New Times,
New Thinking.

  1. Politics
  2. UK Politics
6 September 2019updated 08 Jul 2021 12:45pm

From my songs, people assumed I’m a sad, tortured soul. So I’m glad I started this column

By Tracey Thorn

It’s my five-year anniversary here. Five years of writing this column every two weeks. I still can’t quite believe it. At first the idea seemed terrifying, having to write to a deadline, on a regular basis – it wasn’t something I’d ever done before. But it’s turned out to be a brilliant opportunity to write in a different way. Columns aren’t songs, and songs aren’t books. They all ask something different of you, and give you a chance to use a different voice.

The other night, at a reading event, an audience member asked me, “How come you’re so funny, and yet your songs are so sad?” I replied, quick as a flash, “no one wants funny songs”, which got a huge laugh, but set me thinking afterwards. Perhaps what I meant was, I’m not very good at funny songs, which is why I’m happy to have other outlets where I don’t have to be so serious.

There are, of course, some absolutely GREAT funny songs – by Randy Newman, or Tom Lehrer, or Victoria Wood, or Stephen Sondheim – but you have to be a kind of genius to write them. Again, they’re more about wit than pure hysterical comedy. I’m thinking “Political Science” and “The Folk Song Army” rather than “Ernie” or “Shaddap You Face”.

And I can do the odd witty lyric here and there; sardonic couplets such as, “Every day’s like Christmas Day without you, it’s cold and there’s nothing to do”, or “He was a charmer, I wish him bad karma”. I wasn’t always a complete sourpuss. Even amid the gloom there are barbs, and the occasional sharp quip.

But people have been saying to me ever since I joined Twitter, and shared jokes, and was irreverent and silly, that they were surprised by who I seemed to be. My persona, as revealed in interviews and songs, had been seen as serious and reserved, shy and melancholy.
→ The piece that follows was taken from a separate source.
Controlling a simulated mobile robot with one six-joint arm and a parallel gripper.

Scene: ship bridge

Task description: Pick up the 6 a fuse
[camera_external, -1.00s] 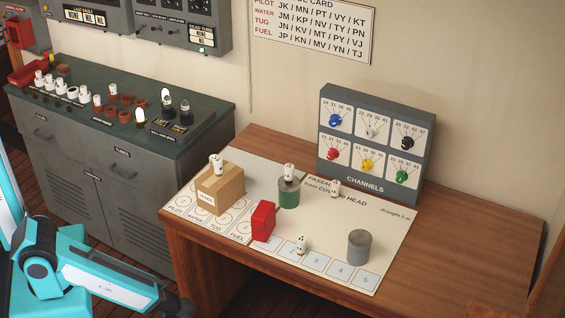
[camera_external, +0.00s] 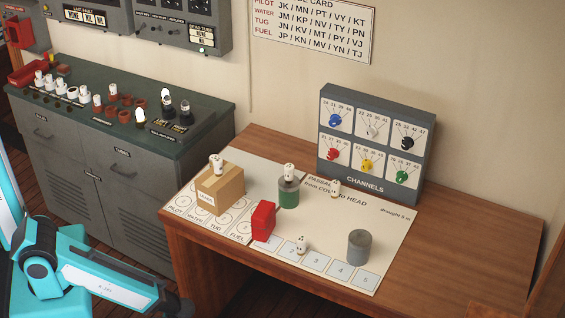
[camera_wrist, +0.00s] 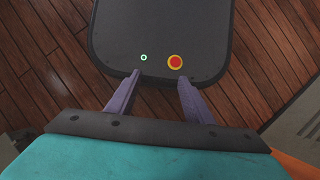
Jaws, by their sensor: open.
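Small white cylinders, which look like fuses, stand on the green-topped cabinet (camera_external: 200,112) at the left. A row of them (camera_external: 72,92) is at the left part, with one further right (camera_external: 98,103) beside reddish-brown sockets (camera_external: 126,99). Their ratings are too small to read, so I cannot tell which is the 6 a fuse. My gripper (camera_wrist: 160,77) is open and empty in the wrist view, its two purple fingers apart. In the external view my arm is low at the left, in front of the cabinet and well away from the cylinders; the fingers are not clear there.
The wooden desk (camera_external: 470,235) holds a cardboard box (camera_external: 220,195), a red block (camera_external: 263,221), a green-grey cylinder (camera_external: 289,192), a grey cylinder (camera_external: 358,247) and a channels panel (camera_external: 376,140). Dark-based bulbs (camera_external: 185,111) stand at the cabinet's right. Wooden floor (camera_wrist: 55,50) shows below my gripper.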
Fans maybe admired me, but thought I wouldn’t necessarily be a bundle of laughs on a night out. I’d been a bit typecast.

If that’s not who I feel I really am, then it’s a reasonable question: why are so many of my songs so sad?

I think it’s because, right from the start, I turned to songwriting as a means of expressing all the troubled thoughts, the fears and the pain that I couldn’t articulate in everyday language. I’d been brought up in an atmosphere where difficult things were not to be spoken of. Where darkness was glossed over with a joke. There was a lightness of tone to all communication, but also a feeling of repression. As a teenager at home, I remember a lot of truncated conversations. A lot of “let’s not go there”. So much was left unspoken. I learned to keep things secret.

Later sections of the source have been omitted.